Britain and France were even more reluctant to confront Germany. Adolf Hitler had often pledged to scrap the Treaty of Versailles. His first step came just nine months after becoming chancellor when he conducted referenda to let the German people decide whether they wanted to remain in the League of Nations. The result was predictable, and in October 1933, Germany withdrew from the League.

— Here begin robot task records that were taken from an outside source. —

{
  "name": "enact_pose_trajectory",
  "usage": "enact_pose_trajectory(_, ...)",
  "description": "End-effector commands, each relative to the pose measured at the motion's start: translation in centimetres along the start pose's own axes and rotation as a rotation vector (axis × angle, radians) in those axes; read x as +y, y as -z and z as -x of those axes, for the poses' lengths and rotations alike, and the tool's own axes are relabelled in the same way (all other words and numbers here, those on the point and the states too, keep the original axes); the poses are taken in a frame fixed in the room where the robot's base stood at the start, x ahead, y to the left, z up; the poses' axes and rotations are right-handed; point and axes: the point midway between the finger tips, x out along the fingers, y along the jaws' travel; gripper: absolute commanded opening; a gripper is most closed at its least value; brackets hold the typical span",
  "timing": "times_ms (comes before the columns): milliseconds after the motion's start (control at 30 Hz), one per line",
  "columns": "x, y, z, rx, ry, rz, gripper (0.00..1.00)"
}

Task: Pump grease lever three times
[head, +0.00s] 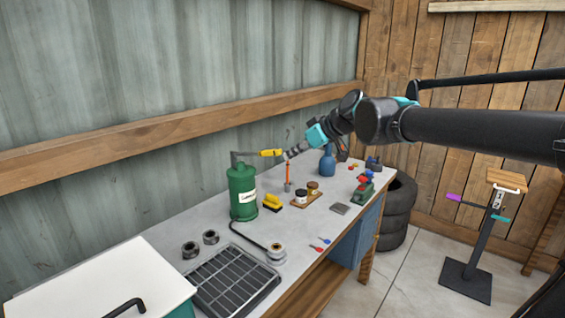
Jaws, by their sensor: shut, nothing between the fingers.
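The green grease canister (242,182) with a white label stands upright on the workbench by the wall. Its dark lever at the top ends in a yellow grip (270,153) pointing right, roughly level. A black hose (248,236) runs from the canister's foot to a round metal fitting (276,252) at the bench's front. My gripper (287,155) reaches in from the right, its tips at the right end of the yellow grip. It is shut with nothing held; I cannot tell whether it touches the grip.
Near the canister on the bench (190,226) are a yellow brush (273,203), an orange-handled tool (288,176), small jars (301,196) and a blue bottle (327,162). A black grid tray (232,280) lies in front. The corrugated wall (170,70) stands close behind.

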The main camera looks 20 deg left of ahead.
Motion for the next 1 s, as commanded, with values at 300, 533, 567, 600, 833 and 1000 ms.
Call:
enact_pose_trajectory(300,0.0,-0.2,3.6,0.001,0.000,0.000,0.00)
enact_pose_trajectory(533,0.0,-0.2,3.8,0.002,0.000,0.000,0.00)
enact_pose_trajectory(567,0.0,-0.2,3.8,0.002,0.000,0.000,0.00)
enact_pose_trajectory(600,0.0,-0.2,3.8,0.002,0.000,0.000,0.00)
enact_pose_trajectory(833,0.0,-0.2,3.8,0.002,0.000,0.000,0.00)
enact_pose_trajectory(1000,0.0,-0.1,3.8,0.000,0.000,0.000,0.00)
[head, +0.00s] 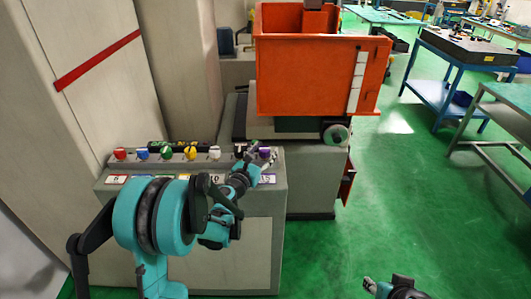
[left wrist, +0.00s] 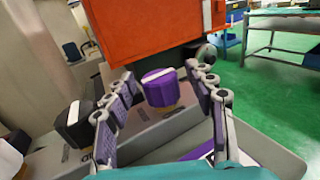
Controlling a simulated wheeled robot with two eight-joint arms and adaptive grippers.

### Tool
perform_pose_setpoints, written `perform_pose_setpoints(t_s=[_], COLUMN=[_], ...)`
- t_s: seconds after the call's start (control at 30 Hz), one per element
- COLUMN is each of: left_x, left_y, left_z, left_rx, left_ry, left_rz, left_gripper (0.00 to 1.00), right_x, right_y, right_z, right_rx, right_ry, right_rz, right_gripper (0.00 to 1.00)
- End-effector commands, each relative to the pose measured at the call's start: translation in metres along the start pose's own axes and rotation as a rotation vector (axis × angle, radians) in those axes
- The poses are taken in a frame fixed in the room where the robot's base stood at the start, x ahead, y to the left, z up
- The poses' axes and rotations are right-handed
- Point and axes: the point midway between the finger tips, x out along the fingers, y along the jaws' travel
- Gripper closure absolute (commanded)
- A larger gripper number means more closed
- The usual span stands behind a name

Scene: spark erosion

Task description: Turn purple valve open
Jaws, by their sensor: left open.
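The purple valve (left wrist: 159,87) is a faceted knob with a white line on top, standing on the grey cabinet top. In the left wrist view it is between the two fingers of my left gripper (left wrist: 160,76), with gaps visible on both sides. My left gripper is open. In the head view my left gripper (head: 258,160) is at the right end of the valve row and the purple valve (head: 264,152) is partly hidden behind its fingers. My right gripper (head: 372,286) is at the bottom edge, far from the valves; its fingers are too small to read.
A black valve (left wrist: 75,125) stands left of the purple one. Red (head: 120,154), blue (head: 142,153), green, yellow and white valves continue along the cabinet (head: 262,240). An orange tank (head: 310,75) stands behind.

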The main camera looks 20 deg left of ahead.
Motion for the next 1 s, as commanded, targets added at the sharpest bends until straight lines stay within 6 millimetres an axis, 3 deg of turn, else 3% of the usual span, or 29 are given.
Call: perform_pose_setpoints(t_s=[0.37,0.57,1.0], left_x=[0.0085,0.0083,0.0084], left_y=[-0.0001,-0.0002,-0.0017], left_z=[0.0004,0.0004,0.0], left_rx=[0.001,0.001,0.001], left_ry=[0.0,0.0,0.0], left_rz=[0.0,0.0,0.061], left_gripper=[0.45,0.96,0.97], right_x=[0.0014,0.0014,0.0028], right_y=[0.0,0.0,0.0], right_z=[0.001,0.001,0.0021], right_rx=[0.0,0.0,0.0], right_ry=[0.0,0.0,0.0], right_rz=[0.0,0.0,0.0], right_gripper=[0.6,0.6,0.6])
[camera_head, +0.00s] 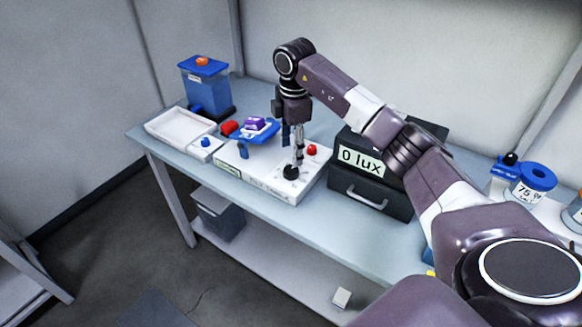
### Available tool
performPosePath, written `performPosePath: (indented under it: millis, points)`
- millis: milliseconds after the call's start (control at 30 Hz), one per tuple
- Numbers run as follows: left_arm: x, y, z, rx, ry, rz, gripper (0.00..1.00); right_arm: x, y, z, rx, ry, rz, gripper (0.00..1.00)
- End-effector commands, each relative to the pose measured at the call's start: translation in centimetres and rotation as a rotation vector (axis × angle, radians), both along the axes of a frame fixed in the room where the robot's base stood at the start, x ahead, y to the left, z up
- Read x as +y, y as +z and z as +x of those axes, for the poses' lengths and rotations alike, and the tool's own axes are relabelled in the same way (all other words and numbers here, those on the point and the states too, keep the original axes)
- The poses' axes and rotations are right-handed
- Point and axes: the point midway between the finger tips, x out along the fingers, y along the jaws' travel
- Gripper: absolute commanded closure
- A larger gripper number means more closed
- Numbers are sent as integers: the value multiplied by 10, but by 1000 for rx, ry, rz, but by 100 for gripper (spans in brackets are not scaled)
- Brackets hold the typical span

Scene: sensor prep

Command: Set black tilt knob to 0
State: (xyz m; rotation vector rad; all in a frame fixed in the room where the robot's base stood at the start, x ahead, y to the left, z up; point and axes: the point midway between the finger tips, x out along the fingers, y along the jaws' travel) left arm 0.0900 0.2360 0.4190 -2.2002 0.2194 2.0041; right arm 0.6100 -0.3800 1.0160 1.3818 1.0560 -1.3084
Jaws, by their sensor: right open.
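The black tilt knob (291,173) sits on the top face of a white box-shaped device (268,182) on the table. My right gripper (297,160) points straight down just above the knob, with its fingertips at or very near it. It is open; whether the fingers touch the knob cannot be told. The knob's marks are too small to read, and the gripper hides part of the knob. My left gripper does not show.
A red knob (311,150) and a blue platform (255,133) with a purple item (255,124) are close to the gripper. A black box (372,187) labelled "0 lux" stands to the right. A white tray (152,128) and blue container (204,88) are at left.

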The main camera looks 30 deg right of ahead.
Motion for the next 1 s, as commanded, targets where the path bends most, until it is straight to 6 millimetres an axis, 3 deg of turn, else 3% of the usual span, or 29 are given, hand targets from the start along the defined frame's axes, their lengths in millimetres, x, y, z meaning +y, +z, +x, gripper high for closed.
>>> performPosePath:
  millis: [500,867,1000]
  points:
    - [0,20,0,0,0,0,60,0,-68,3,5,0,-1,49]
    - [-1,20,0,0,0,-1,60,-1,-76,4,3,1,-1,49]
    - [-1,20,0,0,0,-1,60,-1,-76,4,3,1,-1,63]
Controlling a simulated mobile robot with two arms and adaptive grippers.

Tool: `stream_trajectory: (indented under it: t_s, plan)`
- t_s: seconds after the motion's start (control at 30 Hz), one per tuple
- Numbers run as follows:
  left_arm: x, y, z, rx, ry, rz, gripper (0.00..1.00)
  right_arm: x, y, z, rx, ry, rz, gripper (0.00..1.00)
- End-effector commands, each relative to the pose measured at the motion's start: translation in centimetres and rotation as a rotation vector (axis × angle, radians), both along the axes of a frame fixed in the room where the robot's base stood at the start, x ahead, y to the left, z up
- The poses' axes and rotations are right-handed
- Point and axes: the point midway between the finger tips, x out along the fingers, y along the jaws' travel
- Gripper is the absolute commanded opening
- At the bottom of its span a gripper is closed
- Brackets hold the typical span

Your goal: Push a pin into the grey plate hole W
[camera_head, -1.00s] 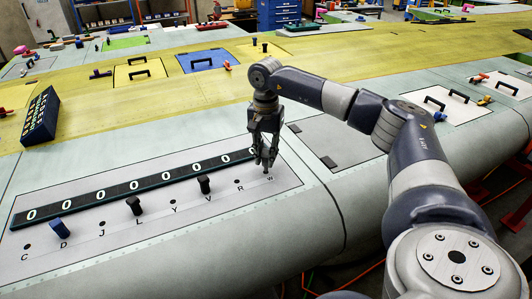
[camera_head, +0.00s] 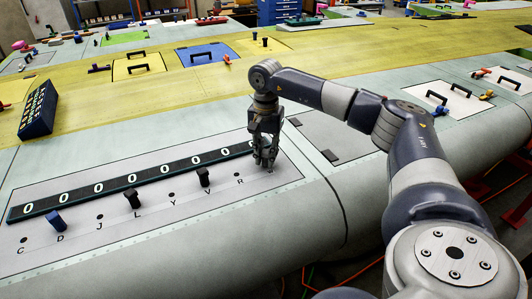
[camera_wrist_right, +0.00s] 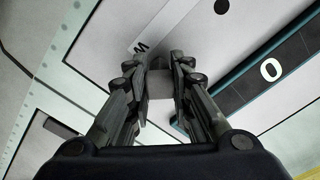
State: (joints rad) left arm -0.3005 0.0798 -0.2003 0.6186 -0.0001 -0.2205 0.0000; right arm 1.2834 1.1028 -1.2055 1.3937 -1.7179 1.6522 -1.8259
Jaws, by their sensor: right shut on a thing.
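The grey plate (camera_head: 100,240) lies on the wing surface, with a row of lettered holes. My right gripper (camera_head: 265,166) is over its right end, at the W position, and hides that hole. In the right wrist view, the W label (camera_wrist_right: 141,47) shows just beyond the fingertips. My right gripper (camera_wrist_right: 158,85) is shut on a greyish pin (camera_wrist_right: 160,84), seen end-on between the fingers. How deep the pin sits cannot be told. My left gripper is not in view.
A dark strip of zeros (camera_head: 105,192) runs behind the holes.

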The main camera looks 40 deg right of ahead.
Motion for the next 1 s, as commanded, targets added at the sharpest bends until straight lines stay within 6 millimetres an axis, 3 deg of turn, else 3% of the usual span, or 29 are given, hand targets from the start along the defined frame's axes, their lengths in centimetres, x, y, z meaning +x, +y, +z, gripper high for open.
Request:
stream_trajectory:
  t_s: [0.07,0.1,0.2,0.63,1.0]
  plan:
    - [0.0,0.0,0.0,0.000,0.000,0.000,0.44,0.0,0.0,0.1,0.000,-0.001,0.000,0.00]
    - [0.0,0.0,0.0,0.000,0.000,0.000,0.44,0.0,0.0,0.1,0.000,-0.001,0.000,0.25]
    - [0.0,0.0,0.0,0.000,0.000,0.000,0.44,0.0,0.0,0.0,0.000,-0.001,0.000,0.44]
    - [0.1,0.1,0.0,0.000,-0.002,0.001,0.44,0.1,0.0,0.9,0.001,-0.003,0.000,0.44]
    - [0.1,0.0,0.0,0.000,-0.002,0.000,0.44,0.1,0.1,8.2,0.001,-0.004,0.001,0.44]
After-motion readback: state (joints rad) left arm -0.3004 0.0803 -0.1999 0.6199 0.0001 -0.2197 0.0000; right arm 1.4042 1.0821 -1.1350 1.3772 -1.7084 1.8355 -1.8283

By the 1930s, some in Britain and elsewhere had come to view Hitler as a deeply patriotic German seeking merely to serve the interests of his battered nation. Others saw him and his politics as potentially dangerous and unsettling to European stability. The British government did, however, negotiate with Germany to contain the size of the German navy, and France sought a Treaty of Mutual Assistance with the Union of Soviet Socialist Republics (USSR). Using the French-Soviet cooperation as an excuse, in March 1935 Hitler publicly announced that Germany had already secretly begun to rearm in defiance of the Treaty of Versailles. On March 2, 1936, about three thousand German troops reoccupied the Rhineland, a part of Germany demilitarized by the Treaty. France feared protesting this too strongly because it did not want and was not ready to fight another war. The British public did not see the move as overtly hostile.
Though the Versailles Treaty specifically prohibited unification of Austria with Germany, Hitler moved to accomplish this anyway. Austria’s prime minister attempted to stave off unification by calling for a referendum in March, but the next day Hitler preemptively sent troops into Austria. When the referendum was held, the people voted for union with Germany. Flush with his victory over Austria, Hitler continued to “gather the German people,” and his eyes turned to those portions of Czechoslovakia called the Sudetenland, containing some three million ethnic Germans, including many who had been folded into that nation by the Treaty of Versailles (Figure 13.5).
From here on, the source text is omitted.